Ships like this have never made sense to me. Where do you fit the ship systems from the engineering hull? That's bulky equipment. Even worse, some classes just project the Nav Deflector out of the bottom of the disk. It's a high-powered forcefield projector, not a radio antenna!
In the original Connies there isn't all that much unique engineering in the Engineering Hull, so it's pretty easy to imagine that they could make an independent saucer ship like this. As for the nav deflector, that technical rationale was a late arrival. When this ship was designed, that dish was understood to be the "Main Sensor". The nav deflector array was, I recall, the three white dots that appeared on the front of the primary hull. It was either something in later movies or TNG that reassigned this device's function.
But the dish-as-deflector was then thoroughly retconned in... book authors and.Starship Creator saw to that. And even accounting for TOS's odd M/ARA configuration, a warp core and fuel storage is bulky for the saucer to contain.

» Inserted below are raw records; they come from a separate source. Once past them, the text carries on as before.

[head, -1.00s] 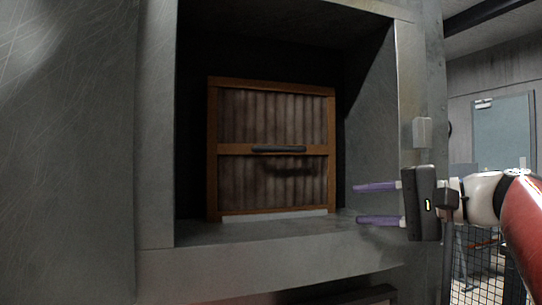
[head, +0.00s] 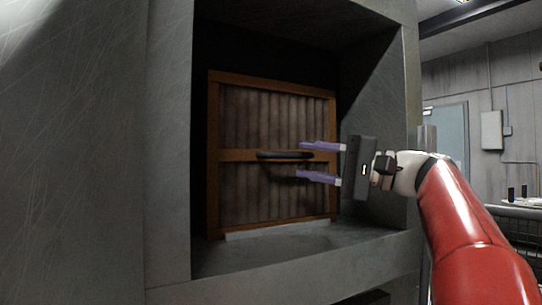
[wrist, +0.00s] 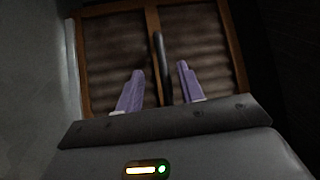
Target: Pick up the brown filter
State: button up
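The brown filter (head: 235,190) stands upright in a dark recess of a grey metal booth. It has an orange-brown wooden frame, pleated brown panels and a dark bar handle (head: 285,155) across its middle rail. My gripper (head: 300,161) is open, with its two purple fingers pointing at the filter. In the head view the fingertips appear one above and one below the handle's right end. In the wrist view the handle (wrist: 162,65) runs between the two fingers, nearer the right one. I cannot tell whether the fingers reach around it; nothing is gripped.
The recess has grey side walls (head: 378,110) and a front ledge (head: 300,262) below the filter. A pale strip (head: 275,228) lies along the filter's foot. A blue-grey door (head: 447,135) and a wall box (head: 491,131) are in the room at right.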

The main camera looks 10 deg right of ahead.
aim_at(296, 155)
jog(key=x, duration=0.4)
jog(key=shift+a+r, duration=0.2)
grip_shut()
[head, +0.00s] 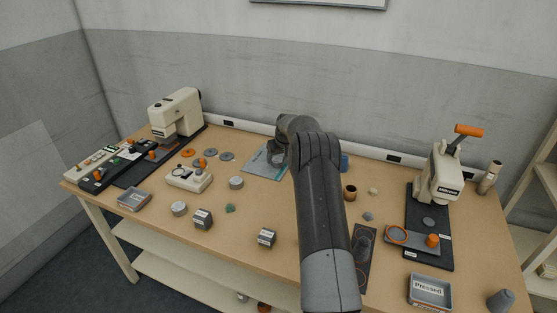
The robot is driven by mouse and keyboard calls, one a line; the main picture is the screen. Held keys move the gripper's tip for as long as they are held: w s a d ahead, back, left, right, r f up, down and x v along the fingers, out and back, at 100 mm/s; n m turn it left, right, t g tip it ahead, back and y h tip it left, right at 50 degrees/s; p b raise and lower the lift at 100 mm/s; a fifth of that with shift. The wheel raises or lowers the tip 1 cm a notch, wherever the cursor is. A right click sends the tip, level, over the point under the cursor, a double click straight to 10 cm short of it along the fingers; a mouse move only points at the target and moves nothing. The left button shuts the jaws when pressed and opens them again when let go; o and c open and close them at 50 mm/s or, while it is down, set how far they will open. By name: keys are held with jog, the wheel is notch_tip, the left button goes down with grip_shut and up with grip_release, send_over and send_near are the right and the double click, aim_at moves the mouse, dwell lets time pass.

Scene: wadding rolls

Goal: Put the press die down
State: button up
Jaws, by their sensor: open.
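My gripper (276,157) is at the end of my arm, over the light blue printed sheet (262,170) near the back middle of the table. It is open; its fingers are small and partly hidden by my own arm. I cannot see a press die between the fingers, and I cannot tell for sure which object is the die. Round grey pieces lie on the table: one (236,183) left of the sheet and one (179,208) further left. The press (441,175) with an orange handle stands on a black base (429,259) at the right.
A beige machine (176,114) stands at the back left. Two dark labelled blocks (203,219) (267,237) sit near the front edge. A tray marked "Pressed" (430,291) is at the front right. My arm crosses the middle and hides part of the table.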

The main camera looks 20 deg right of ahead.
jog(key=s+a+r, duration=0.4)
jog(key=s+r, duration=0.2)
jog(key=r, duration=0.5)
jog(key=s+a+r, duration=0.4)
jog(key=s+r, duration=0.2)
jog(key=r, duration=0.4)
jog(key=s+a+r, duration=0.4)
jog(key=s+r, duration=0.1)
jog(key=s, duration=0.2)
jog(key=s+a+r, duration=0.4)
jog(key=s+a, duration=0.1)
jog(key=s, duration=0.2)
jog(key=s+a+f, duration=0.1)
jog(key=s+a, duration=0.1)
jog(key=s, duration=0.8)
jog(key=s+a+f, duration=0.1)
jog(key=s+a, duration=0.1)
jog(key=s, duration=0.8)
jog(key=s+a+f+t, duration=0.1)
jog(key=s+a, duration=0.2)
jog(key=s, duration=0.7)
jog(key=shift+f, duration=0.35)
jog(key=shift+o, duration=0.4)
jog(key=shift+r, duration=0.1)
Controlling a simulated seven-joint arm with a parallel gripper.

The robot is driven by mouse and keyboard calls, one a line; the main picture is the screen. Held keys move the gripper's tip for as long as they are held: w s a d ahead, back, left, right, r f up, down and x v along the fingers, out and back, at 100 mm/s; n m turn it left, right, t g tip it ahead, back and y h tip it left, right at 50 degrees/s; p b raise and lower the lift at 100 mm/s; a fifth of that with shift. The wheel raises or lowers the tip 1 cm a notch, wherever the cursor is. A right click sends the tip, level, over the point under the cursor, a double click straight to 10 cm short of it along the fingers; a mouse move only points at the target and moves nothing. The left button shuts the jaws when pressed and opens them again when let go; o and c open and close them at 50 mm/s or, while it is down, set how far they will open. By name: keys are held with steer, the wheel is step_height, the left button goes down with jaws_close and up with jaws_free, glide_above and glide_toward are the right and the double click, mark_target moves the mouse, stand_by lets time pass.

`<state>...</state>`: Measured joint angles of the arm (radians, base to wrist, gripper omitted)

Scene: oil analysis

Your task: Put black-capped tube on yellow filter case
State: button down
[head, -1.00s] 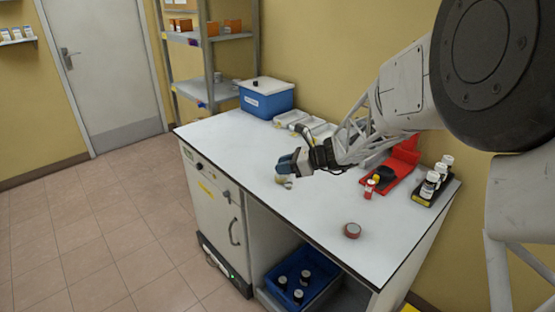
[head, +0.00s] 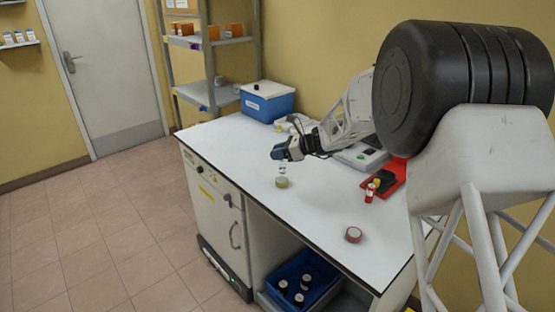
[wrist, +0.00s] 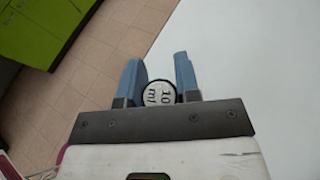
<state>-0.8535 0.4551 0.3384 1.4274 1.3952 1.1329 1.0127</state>
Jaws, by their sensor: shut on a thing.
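My gripper (head: 280,153) is above the left front part of the white table, with its blue fingers shut on a small tube (head: 282,168). In the wrist view the tube's round end (wrist: 160,93) sits between the fingers (wrist: 160,75), with a white face, dark rim and "10 ml" marking. In the head view a small pale yellowish round piece (head: 281,182), seemingly the filter case, shows directly below the tube. I cannot tell whether the two touch. The tube's cap is too small to make out in the head view.
A blue box with a white lid (head: 267,104) stands at the back left. A blue crate (head: 262,283) with several bottles is below. The table's front middle is clear.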

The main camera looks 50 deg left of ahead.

The warp core was a TNG creation. Have you ever looked through the original, 70's Ballantine Enterprise blueprints? It wasn't until the Motion Picture Enterprise (several years after the design of the Scout/Destroyer) where we started to see power train integration between the two hulls.
The Classic warp reactor may not have been a 'core' in form, but it is a M/ARA power plant regardless. Those still require plasma conduits, support machinery and fuel storage that would be difficult to fit into a Constitution-class primary hull. I suspect that's the reason Miranda-class hulls are bulked up towards the stern.
Incidently, I did once see those plans when in middle school. Even then, I got the sad impression that the writers were in way over their heads and just trying to bluff their way out.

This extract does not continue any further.